July 2017 construction starts up 6 percent

By |  August 21, 2017

The value of new construction starts in July advanced 6 percent from the previous month to a seasonally adjusted annual rate of $728.1 billion, it was reported by Dodge Data & Analytics. Leading the way was a 26 percent jump by the nonbuilding construction sector, which reflected an improved level for public works and the start of two massive power plants, located respectively in California and New York.

Residential building in July increased 8 percent, as multifamily housing rebounded after three consecutive monthly declines. Running counter was a 7-percent slide for nonresidential building following its 14-percent hike in June, as both office buildings and hotels retreated from June’s elevated activity, outweighing a sharp rise for healthcare facilities in July.

During the first seven months of 2017, total construction starts on an unadjusted basis were $411.9 billion, down 1 percent from the same period a year ago. Dampening the year-to-date performance for total construction was a steep 44-percent decline for the electric utility/gas plant category, even with two massive power plants reported as July starts. If the electric utility/gas plant category is excluded, total construction starts in this year’s January-July period would be up 3 percent from a year ago.

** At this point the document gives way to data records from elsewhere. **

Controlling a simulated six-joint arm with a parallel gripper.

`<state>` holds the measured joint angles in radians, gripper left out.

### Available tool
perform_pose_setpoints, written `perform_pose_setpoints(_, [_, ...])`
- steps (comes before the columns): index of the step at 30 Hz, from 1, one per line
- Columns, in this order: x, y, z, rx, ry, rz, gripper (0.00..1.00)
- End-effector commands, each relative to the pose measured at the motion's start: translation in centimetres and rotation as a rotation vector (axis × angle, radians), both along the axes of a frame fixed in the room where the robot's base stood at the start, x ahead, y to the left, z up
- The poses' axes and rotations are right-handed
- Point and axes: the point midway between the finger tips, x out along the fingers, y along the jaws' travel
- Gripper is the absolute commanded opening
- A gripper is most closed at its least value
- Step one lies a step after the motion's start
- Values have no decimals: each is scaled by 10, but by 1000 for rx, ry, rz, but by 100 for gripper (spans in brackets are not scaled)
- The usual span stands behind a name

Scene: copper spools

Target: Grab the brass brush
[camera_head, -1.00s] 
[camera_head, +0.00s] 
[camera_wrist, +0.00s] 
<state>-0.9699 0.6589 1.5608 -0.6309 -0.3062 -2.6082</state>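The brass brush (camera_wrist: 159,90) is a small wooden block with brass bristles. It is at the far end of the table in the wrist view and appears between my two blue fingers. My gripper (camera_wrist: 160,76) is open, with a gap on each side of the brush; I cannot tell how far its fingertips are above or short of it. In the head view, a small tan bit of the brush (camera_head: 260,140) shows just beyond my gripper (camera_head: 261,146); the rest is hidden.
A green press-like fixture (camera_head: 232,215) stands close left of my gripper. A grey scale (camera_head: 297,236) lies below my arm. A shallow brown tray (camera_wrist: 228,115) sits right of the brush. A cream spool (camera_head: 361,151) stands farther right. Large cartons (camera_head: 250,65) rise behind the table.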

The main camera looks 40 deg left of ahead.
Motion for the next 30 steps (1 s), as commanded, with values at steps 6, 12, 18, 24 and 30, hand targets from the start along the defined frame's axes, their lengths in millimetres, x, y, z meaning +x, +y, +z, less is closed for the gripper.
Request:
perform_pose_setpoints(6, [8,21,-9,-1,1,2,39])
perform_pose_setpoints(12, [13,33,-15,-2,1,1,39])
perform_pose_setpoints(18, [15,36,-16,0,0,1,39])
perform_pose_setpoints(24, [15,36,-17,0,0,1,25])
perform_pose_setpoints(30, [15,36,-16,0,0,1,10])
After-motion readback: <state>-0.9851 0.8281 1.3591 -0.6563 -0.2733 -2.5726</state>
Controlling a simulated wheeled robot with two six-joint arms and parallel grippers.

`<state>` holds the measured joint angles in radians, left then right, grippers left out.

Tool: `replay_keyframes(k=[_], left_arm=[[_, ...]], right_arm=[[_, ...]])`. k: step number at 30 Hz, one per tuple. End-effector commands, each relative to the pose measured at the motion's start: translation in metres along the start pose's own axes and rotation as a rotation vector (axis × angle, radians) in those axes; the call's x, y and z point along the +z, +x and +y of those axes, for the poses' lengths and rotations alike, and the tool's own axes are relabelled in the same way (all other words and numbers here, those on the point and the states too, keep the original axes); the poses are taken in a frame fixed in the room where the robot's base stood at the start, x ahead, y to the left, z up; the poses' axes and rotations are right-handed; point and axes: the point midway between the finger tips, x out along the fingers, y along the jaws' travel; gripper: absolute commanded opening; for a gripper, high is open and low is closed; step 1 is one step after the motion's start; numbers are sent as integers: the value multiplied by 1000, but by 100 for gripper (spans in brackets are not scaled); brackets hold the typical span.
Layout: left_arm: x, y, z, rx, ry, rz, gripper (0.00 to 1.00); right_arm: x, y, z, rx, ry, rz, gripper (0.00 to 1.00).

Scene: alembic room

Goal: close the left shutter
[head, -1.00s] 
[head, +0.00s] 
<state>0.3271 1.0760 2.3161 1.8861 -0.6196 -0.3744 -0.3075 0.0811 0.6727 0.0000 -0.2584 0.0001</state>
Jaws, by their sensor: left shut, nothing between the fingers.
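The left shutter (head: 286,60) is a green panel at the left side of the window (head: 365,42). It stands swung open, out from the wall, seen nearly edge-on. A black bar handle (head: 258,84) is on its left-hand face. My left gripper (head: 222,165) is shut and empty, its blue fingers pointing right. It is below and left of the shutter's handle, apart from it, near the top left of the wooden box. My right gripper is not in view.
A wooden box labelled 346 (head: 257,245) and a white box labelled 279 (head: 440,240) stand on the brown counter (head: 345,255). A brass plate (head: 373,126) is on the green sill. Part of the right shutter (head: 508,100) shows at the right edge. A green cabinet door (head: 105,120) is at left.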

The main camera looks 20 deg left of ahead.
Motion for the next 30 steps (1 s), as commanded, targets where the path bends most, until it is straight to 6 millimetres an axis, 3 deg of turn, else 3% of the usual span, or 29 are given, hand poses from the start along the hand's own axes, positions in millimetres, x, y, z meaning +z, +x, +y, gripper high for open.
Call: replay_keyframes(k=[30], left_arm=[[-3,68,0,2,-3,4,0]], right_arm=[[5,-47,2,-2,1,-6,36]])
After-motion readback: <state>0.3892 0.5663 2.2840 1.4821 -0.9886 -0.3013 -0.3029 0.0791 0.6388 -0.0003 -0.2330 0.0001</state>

July’s data lifted the Dodge Index to 154 (2000=100), compared to an upwardly revised 145 for June. After this year’s strong first quarter, the Dodge Index had receded 11 percent in the second quarter. July’s total construction gain brings activity back to within 2 percent of the first quarter’s pace.

“July’s increase means the third quarter began on a healthy note, which should help to maintain the up-and-down pattern on a quarterly basis that’s been present for construction starts over the past year,” says Robert A. Murray, chief economist for Dodge Data & Analytics.

“Within that up-and-down pattern there remains a modest upward trend, as it appears that construction starts are still in the process of reaching a peak, as opposed to having already reached a peak. Public works construction, after sluggish activity earlier in the year, is showing hesitant signs of improvement.

“It’s true that residential building is now seeing generally decreased activity for multifamily housing, but the monthly declines continue to be mixed in with monthly gains, such as what took place in July. For nonresidential building, growth is being supported by its institutional segment, while commercial building is leveling off due to varied behavior by its individual project types.”

Nonbuilding construction in July was $195.8 billion (annual rate), up 26 percent from June and achieving its second highest amount so far in 2017 after February. The public works categories as a group rose 12 percent, rebounding after a 7 percent decline in June. Water supply construction had a particularly strong month, soaring 136 percent with the lift coming from the start of the $844 million Vista Ridge water supply pipeline project in San Antonio

Highway and bridge construction increased 10 percent in July, and featured the start of the $322 million I-74 bridge replacement across the Mississippi River in Davenport, Iowa, a $192 million highway expansion in San Antonio, and a $94 million rehabilitation project on the Henry Hudson Parkway in New York City. Through the first seven months of 2017, the top five states in terms of the dollar amount of highway and bridge construction starts were Texas, California, Florida, Pennsylvania and Ohio.